For all the dominance, however, only one goal was scored. And it was an own goal. This is a subject I will return to later.


League One as a whole

Below are the performance wheels for every League One side for the season to date.

When we last looked at this, Portsmouth were doing well and improving. Unfortunately for them (and maybe fortunately for us) their performances levels appear to have waned in their last three games though.

Blackpool and MK Dons are having an awful season so far and their performance wheels suggest they should be doing much better. There is probably something interesting going on at those two clubs that I should look at.

Also showing healthy performances are Hull City, Lincoln City and Peterborough. You won’t need me to tell you though, that the healthiest wheel on show is that of Sunderland. We’ll have a closer look at that shortly.

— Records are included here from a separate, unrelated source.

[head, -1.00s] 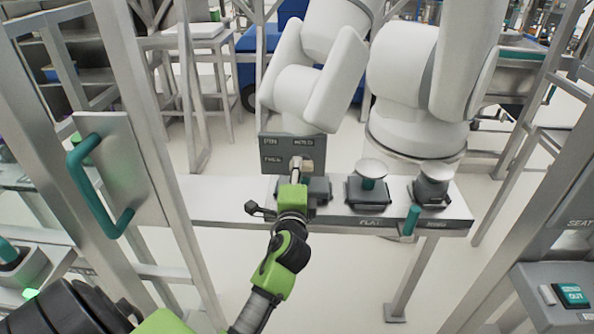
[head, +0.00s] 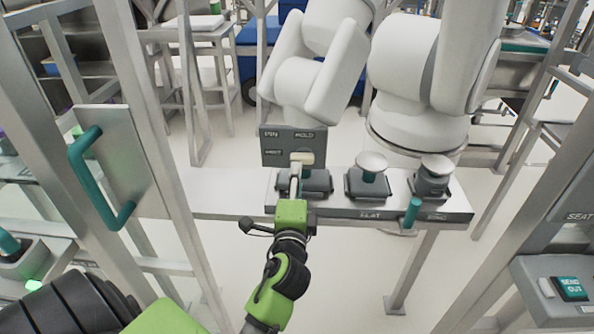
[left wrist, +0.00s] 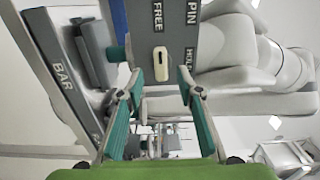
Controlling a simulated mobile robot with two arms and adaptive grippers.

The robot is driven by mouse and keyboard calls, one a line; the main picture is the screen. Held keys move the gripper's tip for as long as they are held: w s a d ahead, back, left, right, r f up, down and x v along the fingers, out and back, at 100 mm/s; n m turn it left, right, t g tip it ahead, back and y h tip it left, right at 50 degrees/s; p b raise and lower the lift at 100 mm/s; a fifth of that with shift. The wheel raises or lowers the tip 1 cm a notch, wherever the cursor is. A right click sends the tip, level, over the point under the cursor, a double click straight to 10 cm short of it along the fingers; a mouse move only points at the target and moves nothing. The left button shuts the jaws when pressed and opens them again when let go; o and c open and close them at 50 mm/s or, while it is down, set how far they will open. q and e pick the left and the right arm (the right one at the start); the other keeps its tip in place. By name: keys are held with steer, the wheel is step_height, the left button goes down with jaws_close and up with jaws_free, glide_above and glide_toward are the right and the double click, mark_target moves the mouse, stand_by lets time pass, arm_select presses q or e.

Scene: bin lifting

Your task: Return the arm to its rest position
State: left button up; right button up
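My left arm comes in from the lower left in the head view. Its green gripper (head: 297,180) points away from me at a grey selector plate (head: 275,147) with a small cream knob (head: 302,158). In the left wrist view my left gripper (left wrist: 160,92) has its two teal-padded fingers well apart with nothing between them. The cream knob (left wrist: 160,65) sits on the plate (left wrist: 180,28) beyond the fingertips, apart from them. FREE, PIN and HOLD labels are readable there. My right gripper is in neither view.
A narrow bench (head: 225,190) carries dark-based knobs (head: 369,170). A large white robot arm (head: 415,85) stands behind it. A metal frame with a teal handle (head: 88,180) rises close on the left. A grey button panel (head: 565,285) stands at the lower right.

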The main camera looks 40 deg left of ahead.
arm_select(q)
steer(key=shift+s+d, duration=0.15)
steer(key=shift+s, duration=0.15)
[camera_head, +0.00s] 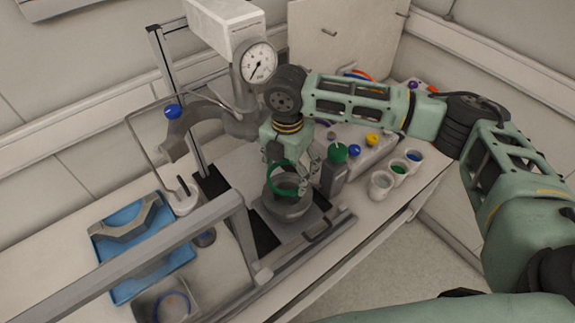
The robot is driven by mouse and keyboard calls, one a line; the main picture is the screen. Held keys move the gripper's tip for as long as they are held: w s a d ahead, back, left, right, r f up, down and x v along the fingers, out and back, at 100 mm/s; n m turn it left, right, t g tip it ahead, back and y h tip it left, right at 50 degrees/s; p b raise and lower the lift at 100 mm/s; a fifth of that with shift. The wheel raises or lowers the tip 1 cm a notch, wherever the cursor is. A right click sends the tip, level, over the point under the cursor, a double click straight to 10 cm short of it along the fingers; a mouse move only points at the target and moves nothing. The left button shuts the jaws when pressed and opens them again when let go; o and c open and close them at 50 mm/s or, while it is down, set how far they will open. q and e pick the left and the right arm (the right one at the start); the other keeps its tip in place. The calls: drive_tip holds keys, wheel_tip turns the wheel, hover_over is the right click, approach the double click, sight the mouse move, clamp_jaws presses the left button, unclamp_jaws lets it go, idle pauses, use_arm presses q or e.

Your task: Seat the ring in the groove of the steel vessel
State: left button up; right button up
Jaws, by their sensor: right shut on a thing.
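The steel vessel (288,208) is an open, round grey body standing on a grey plate below the head of the rig. A green ring (268,179) is at the vessel's mouth, partly hidden by my right gripper (296,175). The right gripper points down over the vessel and is shut on the green ring. The ring looks tilted, with part of it above the rim. I cannot tell whether it touches the vessel, and the groove cannot be made out. My left gripper is not in view.
A pressure gauge (258,64) and curved grey arm (205,118) stand behind and left of the vessel. Several small cups (381,185) are farther right.

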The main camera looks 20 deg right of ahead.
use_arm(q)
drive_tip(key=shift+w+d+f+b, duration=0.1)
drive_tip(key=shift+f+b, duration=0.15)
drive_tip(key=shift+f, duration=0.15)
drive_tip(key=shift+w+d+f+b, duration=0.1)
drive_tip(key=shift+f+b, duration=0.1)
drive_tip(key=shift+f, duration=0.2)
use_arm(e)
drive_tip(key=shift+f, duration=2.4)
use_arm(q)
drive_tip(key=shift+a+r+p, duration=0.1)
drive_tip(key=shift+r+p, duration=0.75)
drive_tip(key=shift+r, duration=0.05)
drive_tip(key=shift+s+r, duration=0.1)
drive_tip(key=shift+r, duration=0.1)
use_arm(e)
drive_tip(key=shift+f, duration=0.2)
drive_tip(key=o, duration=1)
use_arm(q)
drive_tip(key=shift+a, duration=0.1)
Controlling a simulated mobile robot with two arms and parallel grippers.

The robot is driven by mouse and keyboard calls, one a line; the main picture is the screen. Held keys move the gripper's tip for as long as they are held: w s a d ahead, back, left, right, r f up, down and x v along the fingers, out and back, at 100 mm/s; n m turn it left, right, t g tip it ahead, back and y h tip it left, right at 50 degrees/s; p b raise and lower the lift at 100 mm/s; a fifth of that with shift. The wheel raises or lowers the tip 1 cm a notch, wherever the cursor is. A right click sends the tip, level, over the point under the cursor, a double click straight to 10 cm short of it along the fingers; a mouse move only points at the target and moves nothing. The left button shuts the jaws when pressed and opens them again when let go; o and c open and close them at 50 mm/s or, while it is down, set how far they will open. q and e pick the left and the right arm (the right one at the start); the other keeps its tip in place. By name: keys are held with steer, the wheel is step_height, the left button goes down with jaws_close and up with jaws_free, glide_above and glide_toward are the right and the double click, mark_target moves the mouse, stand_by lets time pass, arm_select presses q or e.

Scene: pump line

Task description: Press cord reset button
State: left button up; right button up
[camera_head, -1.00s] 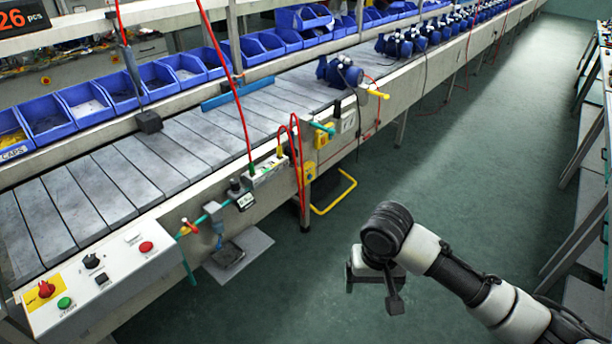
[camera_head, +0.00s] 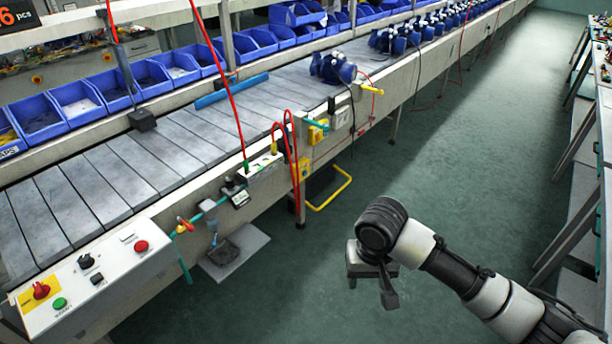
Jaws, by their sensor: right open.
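A white control panel (camera_head: 115,262) is fixed to the near end of the conveyor at lower left. It carries a red rotary switch (camera_head: 41,290) on a yellow plate, a green button (camera_head: 60,303), a black knob (camera_head: 86,261), a small black button (camera_head: 97,279) and a red button (camera_head: 141,246). The labels are too small to read, so I cannot tell which is the cord reset button. My right gripper (camera_head: 373,285) is open and points down over the floor, well right of the panel and apart from everything. My left gripper is out of view.
The conveyor (camera_head: 160,165) runs away to the upper right, with blue pumps (camera_head: 333,68) on it and blue bins (camera_head: 80,101) behind. Red cords hang down and a yellow bar (camera_head: 330,195) juts out below. The green floor aisle (camera_head: 450,150) is clear; benches line the right.

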The season is still young and the influence of random events hasn’t had time to fully smooth out. Consequently, there are sides in false positions all through the league table. Likewise, the performance wheels on display above will evolve as more games are played. Then as time passes, the league table will begin to align more with performances, as you would expect.

With that in mind, the table that follows shows the ranking of performances adjusted for the difficulty of the opponents faced.

While MK Dons and Blackpool present a puzzle, you have to be pleased with what the table says about Sunderland.

Below is a closer look at our season performance wheel.

You won’t be surprised to see that Sunderland very nearly have a full set of automatic promotion attributes bagged on the defensive side of the wheel. A result of the remarkable performances we’ve been seeing this season. On the offensive side, however, we are lacking, particularly - and worryingly - in goals.

Why is that?


Creation versus finishing

Sunderland have scored seven goals in six league games this season. Not great, but good enough to have us within in touching distance of the top two with a game in hand. So is there even an issue?

Of our seven goals, two were penalties, one was an own goal, and another resulted from a defensive calamity. Yes there is an element of ‘you’ve got to have the ball in the right places and apply pressure to get those lucky breaks’. But even if I discount the fact Wyke’s goal against Swindon was handed to him on a plate, having just four open play goals from Sunderland players isn’t great.

I had a quick check back through the records for successful promotion sides and their goals per game numbers. The lowest I could find was 1.25, and that was a big outlier. Typically, automatically promoted sides are averaging 1.70 to 2.05 goals per game.

This season so far, Sunderland have averaged 1.17.

That may not be a problem with a defence as good as ours. After all, we have conceded just 0.17 goals per game. I discussed the subject of ‘how many goals are enough’ a couple of weeks ago in this article. Using the same measure I explained there, the rankings look like this.

What’s not to like? Sunderland are streets ahead.

As brilliant as the start to the season has been, with only a single goal conceded from a penalty in six games, I have serious doubts that can continue indefinitely. There is a fine line between 1-0 and 1-1 and my concern is that we will see more of the latter against better opposition and as rival coaching teams and analysts begin to unlock our secrets.

Clearly two goals would be better than one. I can’t see too many sides scoring more than once against us this season.

xG as a concept has its critics, but it is a useful guide to how many goals a side should be scoring whatever those critics might think. Below I present a table ranking the sides in League One from best to worst for ‘xG Quotient’, which is a simple metric that accounts for both ‘xG For’ and ‘xG Against’.

Yet another table that has Sunderland sitting at the top. What this means is that we create a combination of ‘more’ and ‘better’ chances than the rest of the league, while also reducing the frequency and quality of the opposition’s chances.

But... we struggle to score.

As previously mentioned, we average a mere 1.17 goals per game. The ‘xG For’ column above shows roughly how many goals we should be scoring - 1.82 per game!

This tells us we are creating enough chances, that are of a high enough quality, to storm our way to automatic promotion.

Finally, I want to show you the same table, this time sorted by ‘xG Conv’ (a measure of the proportion of expected goals that are turned into actual goals).

What this shows is that Sunderland are the worst side in League One for turning quality goal scoring chances into goals. In other words, the finishing is woefully poor.

For the sake of the automatic promotion, there must be more quality up front.